Post Pink - I Believe You, OK

Back at it again with the feminist guitar music, here’s Baltimore’s Post Pink.

The album maintains a frustrated tautness from start to finish, veering from (as the name suggests) straight up-and-down post-punk to garage rock: jarring, arty guitar-lines glance off directional bass and shallow drums, keeping time to vocalist Angie’s snarls and occasional harmonisation with the rest of the four-piece. Lyrics bat quickly from sexual disappointment (“You can’t do me like I want you do me / So why don’t we do something else?”) to the problems of putting girls on pedestals (“You put me, put me too high to fall”).

Glittoris - Belly Ache

Glittoris are self-identifying “sassy punks that give a fuck” from South Carolina. Belly Ache features the bratty Valley Girl vocals of Katie Sheridan chewing out the laziness of a meaningless blob of a dude over driving punk chords, culminating in Sheridan gargling “Your whining makes me cringe / Rejecting you is effortless / You fucking empty narcissist”, after accusing him of having “pussy envy” no less than four times.

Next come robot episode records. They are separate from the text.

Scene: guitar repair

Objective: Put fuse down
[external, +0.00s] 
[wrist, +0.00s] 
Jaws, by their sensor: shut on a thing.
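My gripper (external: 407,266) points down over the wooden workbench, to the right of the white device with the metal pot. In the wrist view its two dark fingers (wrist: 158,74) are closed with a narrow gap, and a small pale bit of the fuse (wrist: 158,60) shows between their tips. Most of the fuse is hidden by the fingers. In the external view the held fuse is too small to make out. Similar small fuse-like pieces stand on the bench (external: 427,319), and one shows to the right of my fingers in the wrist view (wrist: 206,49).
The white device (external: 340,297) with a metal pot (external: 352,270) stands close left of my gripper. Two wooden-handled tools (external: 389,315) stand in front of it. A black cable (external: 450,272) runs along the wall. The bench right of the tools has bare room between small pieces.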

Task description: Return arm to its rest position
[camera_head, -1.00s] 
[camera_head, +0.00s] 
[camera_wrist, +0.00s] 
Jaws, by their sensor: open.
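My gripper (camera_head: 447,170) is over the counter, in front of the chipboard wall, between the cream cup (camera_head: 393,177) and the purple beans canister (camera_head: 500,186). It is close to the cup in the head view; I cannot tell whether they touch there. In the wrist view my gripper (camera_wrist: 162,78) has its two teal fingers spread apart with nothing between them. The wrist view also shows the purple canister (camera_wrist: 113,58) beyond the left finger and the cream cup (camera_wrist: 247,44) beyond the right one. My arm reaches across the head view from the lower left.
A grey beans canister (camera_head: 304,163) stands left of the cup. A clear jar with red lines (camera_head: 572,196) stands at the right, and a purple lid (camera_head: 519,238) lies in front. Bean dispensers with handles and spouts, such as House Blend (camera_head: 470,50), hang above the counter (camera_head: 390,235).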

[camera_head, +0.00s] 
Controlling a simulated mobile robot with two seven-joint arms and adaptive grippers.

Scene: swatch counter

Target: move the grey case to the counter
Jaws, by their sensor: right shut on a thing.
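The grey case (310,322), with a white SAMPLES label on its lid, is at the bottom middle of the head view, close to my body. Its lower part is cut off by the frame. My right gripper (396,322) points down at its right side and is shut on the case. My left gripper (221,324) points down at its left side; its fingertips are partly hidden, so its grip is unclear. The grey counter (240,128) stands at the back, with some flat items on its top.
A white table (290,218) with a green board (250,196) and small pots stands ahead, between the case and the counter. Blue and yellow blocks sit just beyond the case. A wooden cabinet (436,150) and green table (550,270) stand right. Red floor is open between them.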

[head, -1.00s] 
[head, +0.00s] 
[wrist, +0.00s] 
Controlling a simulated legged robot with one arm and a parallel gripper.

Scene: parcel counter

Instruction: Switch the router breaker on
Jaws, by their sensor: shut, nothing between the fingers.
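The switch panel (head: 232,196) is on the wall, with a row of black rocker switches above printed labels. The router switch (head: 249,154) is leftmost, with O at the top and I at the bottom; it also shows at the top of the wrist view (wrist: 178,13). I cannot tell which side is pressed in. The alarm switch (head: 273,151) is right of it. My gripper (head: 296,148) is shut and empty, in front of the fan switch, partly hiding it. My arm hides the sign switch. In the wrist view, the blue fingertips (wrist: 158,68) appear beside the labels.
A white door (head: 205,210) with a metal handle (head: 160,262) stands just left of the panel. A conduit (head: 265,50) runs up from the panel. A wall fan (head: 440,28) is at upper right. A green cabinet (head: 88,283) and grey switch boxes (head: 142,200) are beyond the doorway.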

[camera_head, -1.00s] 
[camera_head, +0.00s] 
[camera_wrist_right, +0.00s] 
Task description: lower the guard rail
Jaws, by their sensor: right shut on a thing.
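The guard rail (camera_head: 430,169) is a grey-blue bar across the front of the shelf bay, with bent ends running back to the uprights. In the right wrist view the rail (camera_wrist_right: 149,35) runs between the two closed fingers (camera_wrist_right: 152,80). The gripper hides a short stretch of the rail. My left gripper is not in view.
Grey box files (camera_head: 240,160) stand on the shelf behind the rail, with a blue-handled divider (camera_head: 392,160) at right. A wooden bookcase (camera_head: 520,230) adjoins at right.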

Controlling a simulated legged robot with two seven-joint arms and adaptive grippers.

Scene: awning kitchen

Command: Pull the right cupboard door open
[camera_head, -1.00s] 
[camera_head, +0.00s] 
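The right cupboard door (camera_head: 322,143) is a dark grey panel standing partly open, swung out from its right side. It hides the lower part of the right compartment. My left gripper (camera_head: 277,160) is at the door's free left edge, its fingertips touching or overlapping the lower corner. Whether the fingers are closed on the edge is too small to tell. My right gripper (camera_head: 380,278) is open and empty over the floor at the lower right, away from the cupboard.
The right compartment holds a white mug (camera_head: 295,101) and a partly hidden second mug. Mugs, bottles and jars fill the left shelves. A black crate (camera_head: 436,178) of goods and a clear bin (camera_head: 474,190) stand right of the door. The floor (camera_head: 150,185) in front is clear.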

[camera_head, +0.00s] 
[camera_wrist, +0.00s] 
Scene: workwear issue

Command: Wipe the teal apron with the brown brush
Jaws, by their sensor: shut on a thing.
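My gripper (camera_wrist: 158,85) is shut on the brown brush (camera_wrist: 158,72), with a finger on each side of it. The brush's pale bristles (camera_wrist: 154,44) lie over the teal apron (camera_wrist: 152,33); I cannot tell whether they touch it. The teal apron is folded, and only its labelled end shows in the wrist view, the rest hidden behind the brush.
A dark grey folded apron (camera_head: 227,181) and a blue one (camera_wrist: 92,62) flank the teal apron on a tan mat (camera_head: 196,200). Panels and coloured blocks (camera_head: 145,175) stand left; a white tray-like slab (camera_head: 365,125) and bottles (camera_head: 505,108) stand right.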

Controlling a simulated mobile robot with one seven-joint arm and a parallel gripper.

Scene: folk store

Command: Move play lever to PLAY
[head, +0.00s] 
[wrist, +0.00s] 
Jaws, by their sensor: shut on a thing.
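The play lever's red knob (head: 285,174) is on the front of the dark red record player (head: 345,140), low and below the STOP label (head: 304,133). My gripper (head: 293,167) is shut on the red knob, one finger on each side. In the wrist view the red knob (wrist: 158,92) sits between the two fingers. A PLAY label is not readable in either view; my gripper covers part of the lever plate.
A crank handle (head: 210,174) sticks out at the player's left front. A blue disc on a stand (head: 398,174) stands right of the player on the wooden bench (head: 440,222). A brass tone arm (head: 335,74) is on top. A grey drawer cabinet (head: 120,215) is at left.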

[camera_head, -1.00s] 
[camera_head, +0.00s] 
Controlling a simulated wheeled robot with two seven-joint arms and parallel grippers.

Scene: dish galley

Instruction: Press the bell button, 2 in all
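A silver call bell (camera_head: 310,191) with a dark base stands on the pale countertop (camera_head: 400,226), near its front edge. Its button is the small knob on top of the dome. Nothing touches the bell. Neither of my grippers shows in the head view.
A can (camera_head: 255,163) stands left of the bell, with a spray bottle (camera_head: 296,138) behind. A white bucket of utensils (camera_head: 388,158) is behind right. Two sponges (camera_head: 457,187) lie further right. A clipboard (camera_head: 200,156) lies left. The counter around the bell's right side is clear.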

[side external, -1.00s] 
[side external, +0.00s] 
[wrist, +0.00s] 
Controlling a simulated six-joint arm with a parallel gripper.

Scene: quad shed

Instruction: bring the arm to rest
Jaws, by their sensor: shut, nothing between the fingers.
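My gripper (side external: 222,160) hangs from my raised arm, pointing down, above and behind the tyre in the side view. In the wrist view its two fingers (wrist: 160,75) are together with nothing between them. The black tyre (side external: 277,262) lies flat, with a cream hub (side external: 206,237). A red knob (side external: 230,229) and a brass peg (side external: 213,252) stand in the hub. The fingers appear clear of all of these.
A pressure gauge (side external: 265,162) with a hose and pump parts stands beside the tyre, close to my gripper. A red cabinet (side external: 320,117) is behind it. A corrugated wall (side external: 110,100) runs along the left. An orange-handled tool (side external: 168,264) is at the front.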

This was originally released on their gnarly EP I Feel Weird…, but it’s being re-released as an addition to Women and Kittens First, a forthcoming fundraising record for Connecticut-based cat shelter, Cat Tales.

Animals! Screaming! A punny name! Glittoris are definitely a band after my own heart.

Demo - Community

Since when do demos sound this good?

Community are a quartet of angry people from Sheffield who’ve channeled their angst into this five-song punch of aggressive hardcore that touches on some very modern madnesses: social media ‘communities’ (“I saw the best minds of my generation / Lost beneath a sea of blue thumbs”), the 9-5 nightmare (“Grey suits, blue ties / It’s no surprise / Cats hiss as you pass by”), and twenty-somethings’ insistence on a sick sense of arrested development (“…play with your cars, or your video games / We’re mountains of human waste / I hate us all the same”) are all tarred with the same scathing brush.